Ça a débuté avec quelques bateaux. Puis, la mer s’est noircie. Les pêcheurs sont rentrés au port l’haleine courte et le cœur battant, en lançant l’alerte : « La Turquie débarque, la Turquie débarque ! » En 2015, Skala Sikaminias devient l’avant-poste de la crise des réfugiés, le « hotspot » de l’Europe. Jusqu’à 5 000 réfugiés y débarquent chaque jour. Ils ont faim, jettent leur passeport, dorment par terre, pleurent leurs morts. De leur côté, les habitants s’organisent. Puis le Haut-Commissariat des Nations unies pour les réfugiés prend le relais et le monde entier débarque sur la place principale du village, accolée à l’église.
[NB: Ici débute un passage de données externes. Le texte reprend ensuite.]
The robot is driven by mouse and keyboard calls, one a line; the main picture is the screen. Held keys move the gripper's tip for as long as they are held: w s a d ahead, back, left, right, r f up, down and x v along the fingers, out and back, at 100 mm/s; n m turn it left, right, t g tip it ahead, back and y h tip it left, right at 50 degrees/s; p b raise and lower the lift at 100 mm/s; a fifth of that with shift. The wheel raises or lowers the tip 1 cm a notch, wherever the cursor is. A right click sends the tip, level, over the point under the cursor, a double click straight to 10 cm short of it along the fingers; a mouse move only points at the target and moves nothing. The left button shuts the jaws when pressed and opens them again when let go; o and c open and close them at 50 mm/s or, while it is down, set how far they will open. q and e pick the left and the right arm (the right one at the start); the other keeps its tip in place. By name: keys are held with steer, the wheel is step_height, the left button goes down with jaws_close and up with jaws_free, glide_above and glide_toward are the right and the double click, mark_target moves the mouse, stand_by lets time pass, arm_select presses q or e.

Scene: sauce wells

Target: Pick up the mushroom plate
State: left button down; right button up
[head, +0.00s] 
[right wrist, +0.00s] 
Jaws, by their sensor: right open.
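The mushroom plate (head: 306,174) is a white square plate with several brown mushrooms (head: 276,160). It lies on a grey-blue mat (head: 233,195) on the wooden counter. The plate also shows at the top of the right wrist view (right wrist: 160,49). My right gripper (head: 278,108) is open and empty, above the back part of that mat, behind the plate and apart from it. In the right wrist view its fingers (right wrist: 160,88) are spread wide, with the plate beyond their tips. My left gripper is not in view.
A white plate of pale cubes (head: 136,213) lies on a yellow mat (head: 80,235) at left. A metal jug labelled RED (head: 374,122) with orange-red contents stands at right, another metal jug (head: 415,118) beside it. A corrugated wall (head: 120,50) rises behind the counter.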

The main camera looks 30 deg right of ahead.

Le père Christofóros s’improvise alors diplomate. Il négocie et concilie les besoins des pêcheurs, des professionnels du tourisme, les postures des politiques, et le travail des gardes-côtes européens, des policiers, des bénévoles isolés et des ONG, sous le regard des journalistes. « Tout cela avec l’objectif de faire le maximum pour les gens qui arrivent en bateau, résume-t-il. C’est très complexe, car ce qui peut être bon pour un réfugié peut devenir une difficulté pour un local. Et l’on doit garder les deux perspectives à l’esprit. »

L’homme d’Église reçoit de nombreux prix sans retenir ses coups lorsqu’il s’agit de dénoncer l’allure théâtrale, registre tragicomique, qu’a pu prendre le village qu’il connaît depuis 15 ans. Ou le revers de la « bonne volonté » chez des bénévoles parfois plus enclins à « se prendre en photo avec des bébés » qu’à « faire le sale boulot comme nettoyer les ordures, vider les toilettes », ou soulager la population locale.

Christofóros et sa fille lors de la Gay Pride de 2015 à Kristiansand, Norvège

« Peut-être qu’un jour j’en ferai une chanson, ajoute-il en riant. Ici, à Lesbos, je me souviens d’une vague de réfugiés afghans, arrivés peu après l’invasion américaine. Puis, les États-Unis sont allés en Irak et il y a eu de nombreux Irakiens sur les plages. Les habitants les ont guidés, aidés et nourris durant de très nombreuses années, sans aucune contrepartie, aucune notoriété. Ils n’ont jamais ressenti le besoin de lancer des pages Facebook. De l’autre côté, certains viennent quelques mois et s’autoproclament héros. »

Longtemps, le prêtre a eu peur d’être défroqué. Désormais, il accepte que sa parole soit considérée comme « très libérale », voire « hérétique ». Celui qui donnait des tapis aux réfugiés pour leur prière assume : « Je ne peux pas dire que Jésus-Christ est le seul fils de Dieu, parce que je pense que nous sommes tous filles et fils de Dieu. Le divin est Amour, il est masculin et féminin. » Cette pensée hétérodoxe aura donc abouti à sa suspension de l’exercice sacerdotal, en attendant l’avis définitif du Saint Synode, l’institution au sommet de la hiérarchie religieuse orthodoxe.